The gap between laboratory innovation and mass adoption may be narrowing faster than predicted.
SAIC Motor's rapid scaling of semi-solid-state battery production suggests next-generation EV technology is reaching consumers sooner than industry timelines suggested.

Eight months and 100,000 units into its production life, China's MG4 electric hatchback has quietly redrawn the boundary between laboratory promise and everyday reality. SAIC Motor has done what the industry long assumed would take longer: placed semi-solid-state battery technology — safer, more durable, less prone to combustion — into an affordable car that ordinary commuters are actually buying.

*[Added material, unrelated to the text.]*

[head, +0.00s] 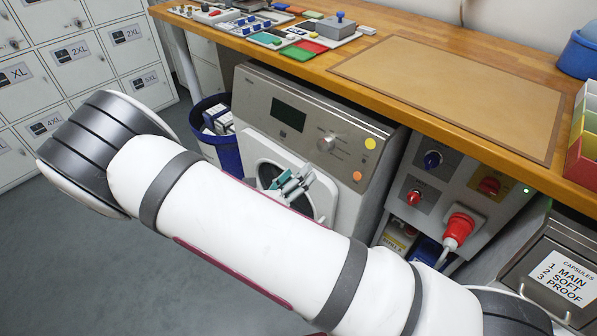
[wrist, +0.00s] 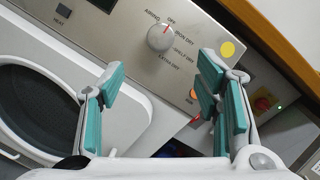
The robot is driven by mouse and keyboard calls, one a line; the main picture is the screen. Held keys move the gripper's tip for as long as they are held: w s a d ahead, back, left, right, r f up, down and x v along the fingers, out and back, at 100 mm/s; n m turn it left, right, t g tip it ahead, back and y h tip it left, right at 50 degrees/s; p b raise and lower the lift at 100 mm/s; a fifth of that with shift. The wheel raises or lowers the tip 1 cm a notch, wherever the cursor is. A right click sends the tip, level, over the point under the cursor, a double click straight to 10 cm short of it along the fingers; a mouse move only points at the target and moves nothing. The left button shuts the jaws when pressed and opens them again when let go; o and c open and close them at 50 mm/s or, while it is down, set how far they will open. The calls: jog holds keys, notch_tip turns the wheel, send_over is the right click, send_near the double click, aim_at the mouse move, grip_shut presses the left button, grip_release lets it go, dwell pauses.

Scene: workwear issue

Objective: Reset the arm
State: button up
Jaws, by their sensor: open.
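My white arm (head: 240,230) with grey bands stretches across the lower half of the head view. My gripper (head: 290,184) shows beyond it, in front of the machine's round door. In the wrist view its teal-padded fingers (wrist: 160,82) stand wide apart with nothing between them. Beyond the fingers is the machine's silver panel (wrist: 105,45) with a round dial (wrist: 160,37), whose red mark points towards OFF. The dial also shows in the head view (head: 326,143), above and right of the gripper. The gripper looks apart from the dial. My arm hides part of the door.
A wooden counter (head: 400,62) with a tan mat (head: 455,88) runs above the machine. A blue bin (head: 222,152) stands left of it. A switch panel with a red plug (head: 458,228) is at right. White lockers (head: 75,50) stand far left. Grey floor is open at lower left.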

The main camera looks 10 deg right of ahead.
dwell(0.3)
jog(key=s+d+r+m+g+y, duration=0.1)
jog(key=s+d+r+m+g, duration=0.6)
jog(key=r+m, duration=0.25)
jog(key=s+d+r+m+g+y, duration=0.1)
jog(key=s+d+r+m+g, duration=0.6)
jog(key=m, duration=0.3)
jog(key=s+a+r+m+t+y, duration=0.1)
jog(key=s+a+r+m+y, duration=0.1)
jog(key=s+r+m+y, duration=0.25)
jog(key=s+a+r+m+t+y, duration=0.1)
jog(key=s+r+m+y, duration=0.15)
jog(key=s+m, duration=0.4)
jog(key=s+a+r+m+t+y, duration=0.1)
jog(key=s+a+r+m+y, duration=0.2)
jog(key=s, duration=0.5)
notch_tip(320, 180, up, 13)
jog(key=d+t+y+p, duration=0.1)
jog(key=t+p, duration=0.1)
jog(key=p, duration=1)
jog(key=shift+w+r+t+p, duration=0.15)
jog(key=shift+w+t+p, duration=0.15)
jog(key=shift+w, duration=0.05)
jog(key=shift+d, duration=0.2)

The milestone is less about a sales figure than about the pace at which genuinely new ideas can now travel from research bench to city street.

  • The EV industry has long treated next-generation battery chemistry as a distant horizon — the MG4's 100,000-unit run in eight months suggests that horizon is arriving ahead of schedule.
  • Semi-solid-state batteries carry real stakes for urban drivers: less liquid electrolyte means lower combustion risk in the garages and apartment blocks where millions of cars sit overnight.
  • Pricing starting around $14,500 for the advanced variant — and $10,000 for the base — strips away the assumption that better battery technology must come wrapped in a luxury price tag.
  • Twenty-minute fast charging from 30 to 80 percent, paired with roughly 330 miles of range, removes the daily planning burden that has kept many potential EV buyers on the sidelines.
  • With more than 13,000 deliveries in April alone and a top-three segment ranking, the MG4 has moved well past early-adopter territory into genuine mass-market momentum.
  • If semi-solid technology proves reliable at this scale, the timeline for when next-generation batteries become standard rather than exceptional could compress in ways the global industry is not yet fully prepared for.

Eight months after its debut at the Chengdu Auto Show, SAIC Motor's MG4 electric hatchback has crossed 100,000 units sold — a number that matters not for its size alone, but for the technology it represents. The MG4 arrived with an unusual claim: that it was the world's first mass-produced electric vehicle built around semi-solid-state battery technology. The base model started at roughly $10,000; the semi-solid variant at around $14,500. Neither price suggested a luxury product. Both suggested a company willing to bet that newer battery chemistry could reach everyday drivers faster than the industry had typically managed.

The sales record has validated that bet. The MG4 has exceeded 10,000 deliveries in seven consecutive months, with April alone bringing more than 13,000 units — placing it among the top three sellers in its segment. These are not niche figures.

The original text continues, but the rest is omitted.